Am I correct that the values are measured in user units? Since my gcode is all in G21, that makes the values in mm instead of inches?

Yes, the values passed to G64 are in user units. By default the machine starts up in inches and that is when the defaults are set. When you issue a G21 it will perform the conversion and you will see the P0.0254 Q0.0254 in the active codes. If you follow up with another G64 P0.001 Q0.001, then it will be 0.001 mm.

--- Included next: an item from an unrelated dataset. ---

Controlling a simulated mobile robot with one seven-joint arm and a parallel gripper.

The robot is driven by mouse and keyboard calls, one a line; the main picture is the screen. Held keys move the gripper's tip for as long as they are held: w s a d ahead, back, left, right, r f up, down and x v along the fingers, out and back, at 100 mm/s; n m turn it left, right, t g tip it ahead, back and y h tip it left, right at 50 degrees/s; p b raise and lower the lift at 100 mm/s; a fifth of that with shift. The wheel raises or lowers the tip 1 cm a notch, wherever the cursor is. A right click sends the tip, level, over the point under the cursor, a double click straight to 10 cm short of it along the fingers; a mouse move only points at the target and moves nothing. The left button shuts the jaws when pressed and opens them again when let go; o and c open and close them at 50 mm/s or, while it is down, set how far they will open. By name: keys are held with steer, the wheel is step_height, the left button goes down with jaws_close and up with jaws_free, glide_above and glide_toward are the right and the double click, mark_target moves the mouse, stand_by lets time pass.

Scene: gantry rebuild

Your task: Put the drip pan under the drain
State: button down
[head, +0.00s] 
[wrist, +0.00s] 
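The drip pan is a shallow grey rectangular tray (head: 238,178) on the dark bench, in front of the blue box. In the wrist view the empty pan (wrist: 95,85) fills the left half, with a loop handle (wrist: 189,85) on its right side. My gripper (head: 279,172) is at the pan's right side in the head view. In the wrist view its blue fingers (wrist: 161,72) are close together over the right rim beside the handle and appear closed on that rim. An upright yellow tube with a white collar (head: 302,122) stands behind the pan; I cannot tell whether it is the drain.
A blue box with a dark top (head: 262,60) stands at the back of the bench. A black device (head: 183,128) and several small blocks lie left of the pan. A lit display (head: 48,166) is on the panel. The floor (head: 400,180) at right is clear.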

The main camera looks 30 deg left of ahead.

Unfortunately, after a bit more digging it’s looking like these slow downs are due to a bottleneck in the interpreter of Kinetic Control. We’ve been aware that there is a performance hit across the board in all the major processes started by LinuxCNC, but didn’t realize it impacted the speed of the interpreter so much in cases with many small moves. It’s hard to determine the exact source of the performance hit because there were so many updates from the legacy software to Kinetic Control (upgrade from Debian Stretch → Debian Buster, upgrade from Python 2 → Python 3, upgrade from MachineKit → MachineKit-HAL+EMCApplication, etc.). Luckily, the new trajectory planner does seem to be more performant than the old one (you can switch the old one back on in Kinetic Control, but it performs worse than it did in the legacy software) and tuning smoothing parameters can help, but for now switching back to the legacy software is the only way to get same level of performance for programs with many small moves. I’ll keep you posted with any updates as I work towards improving performance.

Thanks for the update!

At least for me, fiddling with the smoothing parameters seems to have gotten Kinetic to a usable state in that I don’t observe missed steps or crazy slow downs. It would of course be nice to be able to set that arbitrarily so that I could have closer following without worrying about inappropriate accelerations and skipped steps, but it isn’t critical for me.